RAW RECORDS:
·····

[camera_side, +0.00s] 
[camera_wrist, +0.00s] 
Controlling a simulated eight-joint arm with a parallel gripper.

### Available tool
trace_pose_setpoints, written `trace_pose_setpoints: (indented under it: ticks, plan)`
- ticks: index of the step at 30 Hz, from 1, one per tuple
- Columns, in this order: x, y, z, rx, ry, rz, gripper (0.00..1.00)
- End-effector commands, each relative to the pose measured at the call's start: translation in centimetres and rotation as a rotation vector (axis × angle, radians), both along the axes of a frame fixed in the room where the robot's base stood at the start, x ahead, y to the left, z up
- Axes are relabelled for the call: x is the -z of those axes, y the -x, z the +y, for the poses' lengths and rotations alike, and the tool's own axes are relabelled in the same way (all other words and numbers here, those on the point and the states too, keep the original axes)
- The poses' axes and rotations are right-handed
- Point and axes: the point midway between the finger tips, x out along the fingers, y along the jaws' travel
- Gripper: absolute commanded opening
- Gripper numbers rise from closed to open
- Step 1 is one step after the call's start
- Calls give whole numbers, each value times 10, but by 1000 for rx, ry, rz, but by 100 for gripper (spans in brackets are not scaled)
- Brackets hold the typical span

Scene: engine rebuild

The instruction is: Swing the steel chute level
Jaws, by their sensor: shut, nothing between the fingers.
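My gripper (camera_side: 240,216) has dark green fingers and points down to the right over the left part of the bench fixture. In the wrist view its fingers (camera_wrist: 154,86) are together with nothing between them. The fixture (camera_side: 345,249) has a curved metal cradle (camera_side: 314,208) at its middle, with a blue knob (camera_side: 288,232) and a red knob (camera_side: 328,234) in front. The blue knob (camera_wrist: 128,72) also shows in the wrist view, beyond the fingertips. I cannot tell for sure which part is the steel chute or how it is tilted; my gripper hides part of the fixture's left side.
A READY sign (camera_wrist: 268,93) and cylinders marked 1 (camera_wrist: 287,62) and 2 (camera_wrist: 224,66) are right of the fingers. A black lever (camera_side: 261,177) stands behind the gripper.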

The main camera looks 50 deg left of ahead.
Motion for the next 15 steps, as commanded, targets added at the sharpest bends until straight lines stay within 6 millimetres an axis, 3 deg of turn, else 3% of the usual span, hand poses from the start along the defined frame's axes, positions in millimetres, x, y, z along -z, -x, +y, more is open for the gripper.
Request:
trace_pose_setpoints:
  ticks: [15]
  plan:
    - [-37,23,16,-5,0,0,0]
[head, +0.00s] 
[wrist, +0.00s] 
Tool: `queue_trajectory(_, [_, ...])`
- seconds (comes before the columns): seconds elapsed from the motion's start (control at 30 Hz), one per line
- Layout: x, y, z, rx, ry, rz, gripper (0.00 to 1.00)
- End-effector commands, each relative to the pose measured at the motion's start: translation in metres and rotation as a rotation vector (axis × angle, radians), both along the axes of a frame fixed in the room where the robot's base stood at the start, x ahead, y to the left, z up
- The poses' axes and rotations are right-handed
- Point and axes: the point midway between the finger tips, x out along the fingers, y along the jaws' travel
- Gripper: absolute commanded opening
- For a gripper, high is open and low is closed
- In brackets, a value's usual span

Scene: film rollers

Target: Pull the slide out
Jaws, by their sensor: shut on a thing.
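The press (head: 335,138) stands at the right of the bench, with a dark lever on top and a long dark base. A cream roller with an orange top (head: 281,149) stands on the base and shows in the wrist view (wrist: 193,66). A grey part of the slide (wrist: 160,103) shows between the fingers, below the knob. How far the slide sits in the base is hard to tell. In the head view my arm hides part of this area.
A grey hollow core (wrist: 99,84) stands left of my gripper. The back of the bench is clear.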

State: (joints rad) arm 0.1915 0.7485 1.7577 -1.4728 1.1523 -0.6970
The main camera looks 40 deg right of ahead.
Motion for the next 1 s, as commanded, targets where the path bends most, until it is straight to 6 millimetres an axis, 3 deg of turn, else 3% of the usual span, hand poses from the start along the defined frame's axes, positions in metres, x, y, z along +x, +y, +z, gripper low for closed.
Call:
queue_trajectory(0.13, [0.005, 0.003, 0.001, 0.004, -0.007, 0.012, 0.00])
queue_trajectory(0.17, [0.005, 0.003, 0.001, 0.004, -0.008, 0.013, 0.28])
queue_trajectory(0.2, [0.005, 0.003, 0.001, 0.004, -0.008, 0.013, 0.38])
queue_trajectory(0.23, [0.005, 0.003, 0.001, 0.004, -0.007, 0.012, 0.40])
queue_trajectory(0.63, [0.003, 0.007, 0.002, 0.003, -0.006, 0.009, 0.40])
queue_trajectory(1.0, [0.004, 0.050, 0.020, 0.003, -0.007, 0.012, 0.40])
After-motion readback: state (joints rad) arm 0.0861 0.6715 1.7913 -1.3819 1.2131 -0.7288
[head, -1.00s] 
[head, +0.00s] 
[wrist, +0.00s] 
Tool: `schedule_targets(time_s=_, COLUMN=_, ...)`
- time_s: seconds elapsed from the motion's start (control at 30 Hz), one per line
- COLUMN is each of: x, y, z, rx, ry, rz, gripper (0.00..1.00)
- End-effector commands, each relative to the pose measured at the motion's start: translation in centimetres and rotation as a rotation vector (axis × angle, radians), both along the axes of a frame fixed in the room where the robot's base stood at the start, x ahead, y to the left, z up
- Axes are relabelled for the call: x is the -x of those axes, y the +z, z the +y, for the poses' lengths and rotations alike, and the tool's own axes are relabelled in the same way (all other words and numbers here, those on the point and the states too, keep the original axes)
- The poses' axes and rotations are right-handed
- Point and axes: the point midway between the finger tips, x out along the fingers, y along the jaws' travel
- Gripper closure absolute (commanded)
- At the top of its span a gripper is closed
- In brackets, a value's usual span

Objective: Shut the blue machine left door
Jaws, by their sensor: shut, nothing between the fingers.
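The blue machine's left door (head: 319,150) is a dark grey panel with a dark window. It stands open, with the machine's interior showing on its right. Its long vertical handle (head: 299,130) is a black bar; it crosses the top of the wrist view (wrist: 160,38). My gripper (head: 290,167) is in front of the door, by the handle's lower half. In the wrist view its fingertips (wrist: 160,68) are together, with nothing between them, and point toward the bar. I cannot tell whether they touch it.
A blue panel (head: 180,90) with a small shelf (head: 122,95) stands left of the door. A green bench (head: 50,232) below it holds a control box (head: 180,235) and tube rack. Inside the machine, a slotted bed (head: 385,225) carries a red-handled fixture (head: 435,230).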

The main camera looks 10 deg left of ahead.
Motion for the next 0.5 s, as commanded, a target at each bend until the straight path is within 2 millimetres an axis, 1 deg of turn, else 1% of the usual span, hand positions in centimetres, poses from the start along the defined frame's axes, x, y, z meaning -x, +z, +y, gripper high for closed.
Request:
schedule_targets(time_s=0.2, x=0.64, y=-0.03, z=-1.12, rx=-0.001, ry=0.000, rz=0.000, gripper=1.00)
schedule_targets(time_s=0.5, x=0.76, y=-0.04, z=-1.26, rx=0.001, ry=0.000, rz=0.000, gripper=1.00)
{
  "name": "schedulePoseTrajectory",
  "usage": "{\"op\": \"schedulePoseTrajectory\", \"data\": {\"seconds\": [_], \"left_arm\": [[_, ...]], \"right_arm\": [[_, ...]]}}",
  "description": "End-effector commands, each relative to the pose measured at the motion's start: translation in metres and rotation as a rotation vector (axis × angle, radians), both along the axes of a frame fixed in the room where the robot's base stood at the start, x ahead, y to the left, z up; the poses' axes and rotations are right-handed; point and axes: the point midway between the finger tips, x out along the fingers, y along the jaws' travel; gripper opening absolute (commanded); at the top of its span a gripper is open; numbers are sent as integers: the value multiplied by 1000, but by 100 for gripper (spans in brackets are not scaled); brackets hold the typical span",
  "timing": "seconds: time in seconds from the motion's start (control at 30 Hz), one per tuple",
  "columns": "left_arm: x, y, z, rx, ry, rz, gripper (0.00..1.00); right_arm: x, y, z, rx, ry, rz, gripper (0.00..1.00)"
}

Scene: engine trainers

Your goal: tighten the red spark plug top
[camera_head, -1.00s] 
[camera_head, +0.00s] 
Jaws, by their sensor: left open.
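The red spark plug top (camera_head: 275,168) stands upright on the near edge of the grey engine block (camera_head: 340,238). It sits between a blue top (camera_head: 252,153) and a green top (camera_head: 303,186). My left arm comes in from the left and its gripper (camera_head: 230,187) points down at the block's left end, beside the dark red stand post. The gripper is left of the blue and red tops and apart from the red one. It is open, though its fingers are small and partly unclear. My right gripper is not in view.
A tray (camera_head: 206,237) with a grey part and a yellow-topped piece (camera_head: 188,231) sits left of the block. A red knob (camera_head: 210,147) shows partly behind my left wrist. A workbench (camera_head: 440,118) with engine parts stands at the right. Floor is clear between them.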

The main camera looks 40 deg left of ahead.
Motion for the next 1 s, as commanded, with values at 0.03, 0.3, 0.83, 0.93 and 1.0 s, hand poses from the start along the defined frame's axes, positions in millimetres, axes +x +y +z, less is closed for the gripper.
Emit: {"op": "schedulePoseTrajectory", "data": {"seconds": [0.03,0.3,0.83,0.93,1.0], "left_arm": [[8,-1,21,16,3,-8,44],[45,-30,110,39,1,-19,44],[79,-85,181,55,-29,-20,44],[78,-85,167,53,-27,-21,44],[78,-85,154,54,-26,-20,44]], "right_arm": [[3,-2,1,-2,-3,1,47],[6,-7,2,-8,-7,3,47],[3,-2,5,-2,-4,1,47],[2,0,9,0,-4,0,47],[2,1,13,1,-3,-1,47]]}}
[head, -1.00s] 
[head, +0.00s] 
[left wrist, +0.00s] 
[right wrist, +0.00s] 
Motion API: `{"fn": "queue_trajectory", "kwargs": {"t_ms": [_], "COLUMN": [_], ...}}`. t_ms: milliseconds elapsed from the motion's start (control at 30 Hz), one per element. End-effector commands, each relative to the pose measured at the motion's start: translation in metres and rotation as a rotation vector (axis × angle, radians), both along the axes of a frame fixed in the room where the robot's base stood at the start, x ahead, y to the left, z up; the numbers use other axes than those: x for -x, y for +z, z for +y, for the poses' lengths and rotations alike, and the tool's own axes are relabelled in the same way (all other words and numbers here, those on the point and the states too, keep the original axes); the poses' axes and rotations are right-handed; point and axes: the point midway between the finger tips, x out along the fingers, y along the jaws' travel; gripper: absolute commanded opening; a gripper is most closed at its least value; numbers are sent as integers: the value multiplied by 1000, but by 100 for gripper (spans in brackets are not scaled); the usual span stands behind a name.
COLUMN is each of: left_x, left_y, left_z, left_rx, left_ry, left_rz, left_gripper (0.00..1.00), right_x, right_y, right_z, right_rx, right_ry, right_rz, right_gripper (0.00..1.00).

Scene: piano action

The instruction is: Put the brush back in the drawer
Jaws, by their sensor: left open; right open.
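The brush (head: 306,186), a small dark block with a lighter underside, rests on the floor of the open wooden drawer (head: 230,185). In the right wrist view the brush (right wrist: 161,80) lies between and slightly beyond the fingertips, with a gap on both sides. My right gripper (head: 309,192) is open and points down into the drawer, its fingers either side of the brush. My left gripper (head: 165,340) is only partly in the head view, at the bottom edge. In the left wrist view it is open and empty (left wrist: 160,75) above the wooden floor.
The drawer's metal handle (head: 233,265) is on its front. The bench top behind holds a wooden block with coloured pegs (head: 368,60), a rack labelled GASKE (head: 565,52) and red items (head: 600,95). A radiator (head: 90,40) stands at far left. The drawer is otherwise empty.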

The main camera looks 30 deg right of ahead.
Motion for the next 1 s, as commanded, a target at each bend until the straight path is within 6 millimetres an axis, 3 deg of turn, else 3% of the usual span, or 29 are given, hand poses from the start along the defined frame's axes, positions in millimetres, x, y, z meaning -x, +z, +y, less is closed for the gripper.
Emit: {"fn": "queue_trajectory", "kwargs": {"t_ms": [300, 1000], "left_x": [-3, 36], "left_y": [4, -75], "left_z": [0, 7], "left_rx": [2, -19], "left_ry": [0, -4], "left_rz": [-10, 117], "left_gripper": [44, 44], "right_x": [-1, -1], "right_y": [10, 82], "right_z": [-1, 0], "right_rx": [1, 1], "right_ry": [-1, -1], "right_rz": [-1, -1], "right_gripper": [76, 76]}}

·····

Reproduce verbatim only this range: the first line of the material through the line that contains "The instruction is: Swing", inclusive.

[camera_side, +0.00s] 
[camera_wrist, +0.00s] 
Controlling a simulated eight-joint arm with a parallel gripper.

### Available tool
trace_pose_setpoints, written `trace_pose_setpoints: (indented under it: ticks, plan)`
- ticks: index of the step at 30 Hz, from 1, one per tuple
- Columns, in this order: x, y, z, rx, ry, rz, gripper (0.00..1.00)
- End-effector commands, each relative to the pose measured at the call's start: translation in centimetres and rotation as a rotation vector (axis × angle, radians), both along the axes of a frame fixed in the room where the robot's base stood at the start, x ahead, y to the left, z up
- Axes are relabelled for the call: x is the -z of those axes, y the -x, z the +y, for the poses' lengths and rotations alike, and the tool's own axes are relabelled in the same way (all other words and numbers here, those on the point and the states too, keep the original axes)
- The poses' axes and rotations are right-handed
- Point and axes: the point midway between the finger tips, x out along the fingers, y along the jaws' travel
- Gripper: absolute commanded opening
- Gripper numbers rise from closed to open
- Step 1 is one step after the call's start
- Calls give whole numbers, each value times 10, but by 1000 for rx, ry, rz, but by 100 for gripper (spans in brackets are not scaled)
- Brackets hold the typical span

Scene: engine rebuild

The instruction is: Swing the steel chute level

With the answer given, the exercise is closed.